= Stated task =
Read the data and repeat all of it exactly.

= Data section =
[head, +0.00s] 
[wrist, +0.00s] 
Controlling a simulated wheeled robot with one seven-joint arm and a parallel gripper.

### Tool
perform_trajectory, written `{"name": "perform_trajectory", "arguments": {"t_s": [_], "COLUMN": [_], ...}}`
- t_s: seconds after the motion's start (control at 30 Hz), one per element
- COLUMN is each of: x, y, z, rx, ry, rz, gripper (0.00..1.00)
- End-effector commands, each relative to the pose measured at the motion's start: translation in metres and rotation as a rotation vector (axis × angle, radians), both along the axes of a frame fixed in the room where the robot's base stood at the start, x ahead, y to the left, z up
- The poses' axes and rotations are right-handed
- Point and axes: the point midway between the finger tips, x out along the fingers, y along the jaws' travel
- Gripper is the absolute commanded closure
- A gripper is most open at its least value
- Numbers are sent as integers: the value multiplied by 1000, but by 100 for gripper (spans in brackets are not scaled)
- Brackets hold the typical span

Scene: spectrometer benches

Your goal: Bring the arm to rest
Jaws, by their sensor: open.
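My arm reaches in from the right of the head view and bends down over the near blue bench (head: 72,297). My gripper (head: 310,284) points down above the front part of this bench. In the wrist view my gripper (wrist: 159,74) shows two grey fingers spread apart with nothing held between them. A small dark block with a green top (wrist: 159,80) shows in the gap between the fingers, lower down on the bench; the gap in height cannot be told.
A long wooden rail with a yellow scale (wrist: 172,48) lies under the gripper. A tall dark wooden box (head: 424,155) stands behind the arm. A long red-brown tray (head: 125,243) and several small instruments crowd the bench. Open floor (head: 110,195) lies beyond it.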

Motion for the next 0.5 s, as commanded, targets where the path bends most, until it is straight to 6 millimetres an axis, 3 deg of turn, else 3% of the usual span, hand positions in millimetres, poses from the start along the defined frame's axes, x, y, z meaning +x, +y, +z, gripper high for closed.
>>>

= Solution =
[head, +0.00s] 
[wrist, +0.00s] 
Controlling a simulated wheeled robot with one seven-joint arm and a parallel gripper.

### Tool
perform_trajectory, written `{"name": "perform_trajectory", "arguments": {"t_s": [_], "COLUMN": [_], ...}}`
- t_s: seconds after the motion's start (control at 30 Hz), one per element
- COLUMN is each of: x, y, z, rx, ry, rz, gripper (0.00..1.00)
- End-effector commands, each relative to the pose measured at the motion's start: translation in metres and rotation as a rotation vector (axis × angle, radians), both along the axes of a frame fixed in the room where the robot's base stood at the start, x ahead, y to the left, z up
- The poses' axes and rotations are right-handed
- Point and axes: the point midway between the finger tips, x out along the fingers, y along the jaws' travel
- Gripper is the absolute commanded closure
- A gripper is most open at its least value
- Numbers are sent as integers: the value multiplied by 1000, but by 100 for gripper (spans in brackets are not scaled)
- Brackets hold the typical span

Scene: spectrometer benches

Your goal: Bring the arm to rest
Jaws, by their sensor: open.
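My arm reaches in from the right of the head view and bends down over the near blue bench (head: 72,297). My gripper (head: 310,284) points down above the front part of this bench. In the wrist view my gripper (wrist: 159,74) shows two grey fingers spread apart with nothing held between them. A small dark block with a green top (wrist: 159,80) shows in the gap between the fingers, lower down on the bench; the gap in height cannot be told.
A long wooden rail with a yellow scale (wrist: 172,48) lies under the gripper. A tall dark wooden box (head: 424,155) stands behind the arm. A long red-brown tray (head: 125,243) and several small instruments crowd the bench. Open floor (head: 110,195) lies beyond it.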

Motion for the next 0.5 s, as commanded, targets where the path bends most, until it is straight to 6 millimetres an axis, 3 deg of turn, else 3% of the usual span, hand positions in millimetres, poses from the start along the defined frame's axes, x, y, z meaning +x, +y, +z, gripper high for closed.
>>>

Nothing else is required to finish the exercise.